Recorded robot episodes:
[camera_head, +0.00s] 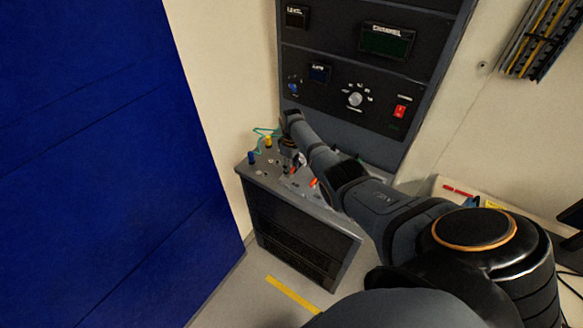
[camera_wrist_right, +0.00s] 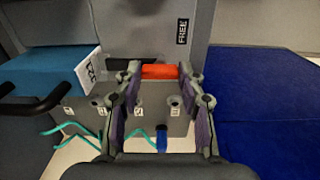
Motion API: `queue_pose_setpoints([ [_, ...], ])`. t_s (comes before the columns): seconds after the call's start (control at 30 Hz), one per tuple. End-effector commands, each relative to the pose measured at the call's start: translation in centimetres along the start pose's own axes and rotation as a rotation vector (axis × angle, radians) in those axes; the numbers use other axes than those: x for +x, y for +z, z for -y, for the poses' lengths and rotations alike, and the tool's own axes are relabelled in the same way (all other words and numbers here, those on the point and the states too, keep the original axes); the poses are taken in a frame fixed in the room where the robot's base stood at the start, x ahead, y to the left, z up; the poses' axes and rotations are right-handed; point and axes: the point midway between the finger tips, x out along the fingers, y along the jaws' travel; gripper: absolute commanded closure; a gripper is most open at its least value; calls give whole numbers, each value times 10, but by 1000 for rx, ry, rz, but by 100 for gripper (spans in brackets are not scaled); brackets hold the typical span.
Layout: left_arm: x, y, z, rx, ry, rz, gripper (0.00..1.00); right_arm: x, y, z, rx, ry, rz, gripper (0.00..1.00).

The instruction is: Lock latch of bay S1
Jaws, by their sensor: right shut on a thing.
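An orange-red bar (camera_wrist_right: 159,71), which looks like the latch handle, lies between the fingers of my right gripper (camera_wrist_right: 160,88) in the wrist view. The gripper is shut on it. A dark label reading FREE (camera_wrist_right: 182,31) shows on the grey panel just above and to the right of the bar. In the head view my right arm reaches from the right to the sloped console (camera_head: 262,183), and its gripper (camera_head: 292,158) is small and partly hidden by the arm. No bay mark S1 is readable. My left gripper is not in view.
A blue block with a white label (camera_wrist_right: 88,68) and a black handle (camera_wrist_right: 60,96) stand left of the gripper. Teal cables (camera_wrist_right: 78,127) and a blue plug (camera_wrist_right: 162,140) are close by. A blue wall panel (camera_head: 100,160) and an instrument rack (camera_head: 340,60) flank the console.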

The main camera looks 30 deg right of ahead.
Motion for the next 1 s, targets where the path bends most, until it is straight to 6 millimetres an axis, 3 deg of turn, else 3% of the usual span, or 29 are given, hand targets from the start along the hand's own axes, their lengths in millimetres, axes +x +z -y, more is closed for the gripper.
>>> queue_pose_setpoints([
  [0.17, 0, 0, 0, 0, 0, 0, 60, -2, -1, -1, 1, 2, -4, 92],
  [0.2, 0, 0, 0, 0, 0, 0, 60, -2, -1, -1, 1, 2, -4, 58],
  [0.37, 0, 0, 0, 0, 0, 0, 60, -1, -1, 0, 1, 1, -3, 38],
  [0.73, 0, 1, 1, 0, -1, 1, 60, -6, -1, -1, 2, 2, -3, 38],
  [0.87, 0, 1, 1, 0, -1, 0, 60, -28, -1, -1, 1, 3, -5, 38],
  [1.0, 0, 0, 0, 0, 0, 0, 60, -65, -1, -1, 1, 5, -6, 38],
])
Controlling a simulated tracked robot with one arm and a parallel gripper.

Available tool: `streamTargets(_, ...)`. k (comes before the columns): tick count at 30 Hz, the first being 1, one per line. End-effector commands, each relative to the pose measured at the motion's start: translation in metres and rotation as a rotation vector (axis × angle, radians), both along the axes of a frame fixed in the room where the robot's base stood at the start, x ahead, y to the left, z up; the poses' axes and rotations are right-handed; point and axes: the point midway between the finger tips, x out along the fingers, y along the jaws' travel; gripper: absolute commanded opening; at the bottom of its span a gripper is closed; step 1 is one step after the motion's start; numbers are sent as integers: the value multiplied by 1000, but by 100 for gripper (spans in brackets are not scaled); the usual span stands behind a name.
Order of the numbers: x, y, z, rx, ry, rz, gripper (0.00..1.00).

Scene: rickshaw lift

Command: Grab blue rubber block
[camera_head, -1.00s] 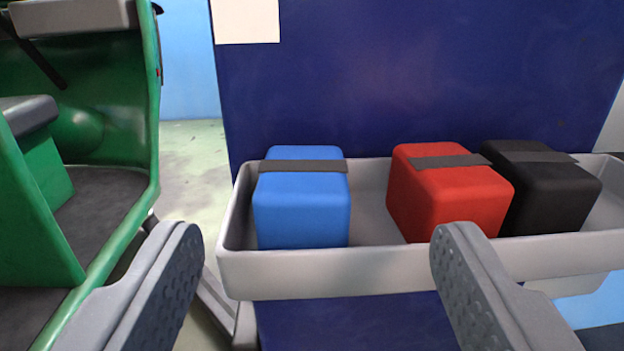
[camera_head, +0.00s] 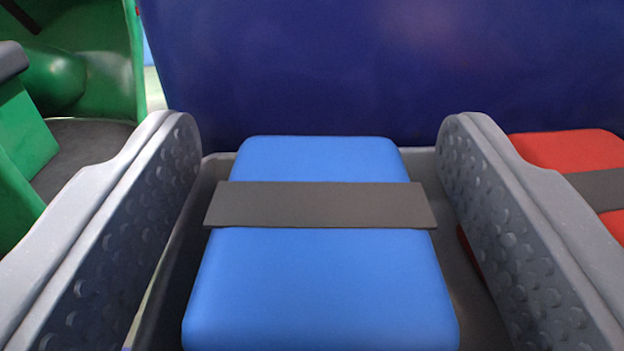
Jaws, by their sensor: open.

> _Set task_: Find the word "closed" in the data and copy out each line where it turns up.

> _Written response_:
Motion for the next 1 s, targets where the path bends most, until it is straight to 6 millimetres an axis, 3 deg of turn, else 3% of the usual span, or 29 are given, hand targets from the start along the hand's own axes, their lengths in millimetres, axes +x +z -y, more is closed for the gripper.
Available tool: `streamTargets(_, ...)`. k (comes before the columns): tick count at 30 Hz, the first being 1, one per line. End-effector commands, each relative to the pose measured at the motion's start: translation in metres and rotation as a rotation vector (axis × angle, radians), both along the axes of a frame fixed in the room where the robot's base stood at the start, x ahead, y to the left, z up; the poses' axes and rotations are right-handed; point and axes: the point midway between the finger tips, x out along the fingers, y along the jaws' travel; gripper: absolute commanded opening; at the bottom of its span a gripper is closed; step 1 is one step after the motion's start; numbers are sent as integers: the value multiplied by 1000, but by 100 for gripper (spans in brackets are not scaled); the usual span stands behind a name.

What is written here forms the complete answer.